### Request
Write out, precisely and in full, each line of the material.

### Data extract
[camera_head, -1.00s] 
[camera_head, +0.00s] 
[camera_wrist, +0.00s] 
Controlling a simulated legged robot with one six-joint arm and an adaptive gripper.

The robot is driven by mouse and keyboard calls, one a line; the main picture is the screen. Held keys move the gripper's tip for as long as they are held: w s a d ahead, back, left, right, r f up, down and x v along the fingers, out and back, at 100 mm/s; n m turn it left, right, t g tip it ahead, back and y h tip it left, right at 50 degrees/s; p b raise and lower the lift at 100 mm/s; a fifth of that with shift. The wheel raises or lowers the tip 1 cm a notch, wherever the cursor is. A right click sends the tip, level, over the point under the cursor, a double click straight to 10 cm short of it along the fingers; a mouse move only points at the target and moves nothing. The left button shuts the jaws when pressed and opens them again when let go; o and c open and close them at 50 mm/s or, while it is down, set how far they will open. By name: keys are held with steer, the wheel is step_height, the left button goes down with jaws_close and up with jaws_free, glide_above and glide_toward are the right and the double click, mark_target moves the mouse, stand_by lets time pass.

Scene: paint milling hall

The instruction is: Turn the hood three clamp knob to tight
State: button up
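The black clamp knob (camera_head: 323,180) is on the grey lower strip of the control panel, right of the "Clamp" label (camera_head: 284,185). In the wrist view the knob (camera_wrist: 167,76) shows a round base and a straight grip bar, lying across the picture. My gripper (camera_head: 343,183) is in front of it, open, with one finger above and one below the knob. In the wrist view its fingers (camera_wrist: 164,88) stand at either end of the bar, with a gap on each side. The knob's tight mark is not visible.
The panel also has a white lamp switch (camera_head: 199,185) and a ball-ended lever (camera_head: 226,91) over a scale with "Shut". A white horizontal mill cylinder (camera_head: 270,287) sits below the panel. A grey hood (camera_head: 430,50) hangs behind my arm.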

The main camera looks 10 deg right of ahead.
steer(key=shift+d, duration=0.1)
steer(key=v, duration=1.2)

### Written response
[camera_head, -1.00s] 
[camera_head, +0.00s] 
[camera_wrist, +0.00s] 
Controlling a simulated legged robot with one six-joint arm and an adaptive gripper.

The robot is driven by mouse and keyboard calls, one a line; the main picture is the screen. Held keys move the gripper's tip for as long as they are held: w s a d ahead, back, left, right, r f up, down and x v along the fingers, out and back, at 100 mm/s; n m turn it left, right, t g tip it ahead, back and y h tip it left, right at 50 degrees/s; p b raise and lower the lift at 100 mm/s; a fifth of that with shift. The wheel raises or lowers the tip 1 cm a notch, wherever the cursor is. A right click sends the tip, level, over the point under the cursor, a double click straight to 10 cm short of it along the fingers; a mouse move only points at the target and moves nothing. The left button shuts the jaws when pressed and opens them again when let go; o and c open and close them at 50 mm/s or, while it is down, set how far they will open. By name: keys are held with steer, the wheel is step_height, the left button goes down with jaws_close and up with jaws_free, glide_above and glide_toward are the right and the double click, mark_target moves the mouse, stand_by lets time pass.

Scene: paint milling hall

The instruction is: Turn the hood three clamp knob to tight
State: button up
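The black clamp knob (camera_head: 323,180) is on the grey lower strip of the control panel, right of the "Clamp" label (camera_head: 284,185). In the wrist view the knob (camera_wrist: 167,76) shows a round base and a straight grip bar, lying across the picture. My gripper (camera_head: 343,183) is in front of it, open, with one finger above and one below the knob. In the wrist view its fingers (camera_wrist: 164,88) stand at either end of the bar, with a gap on each side. The knob's tight mark is not visible.
The panel also has a white lamp switch (camera_head: 199,185) and a ball-ended lever (camera_head: 226,91) over a scale with "Shut". A white horizontal mill cylinder (camera_head: 270,287) sits below the panel. A grey hood (camera_head: 430,50) hangs behind my arm.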

The main camera looks 10 deg right of ahead.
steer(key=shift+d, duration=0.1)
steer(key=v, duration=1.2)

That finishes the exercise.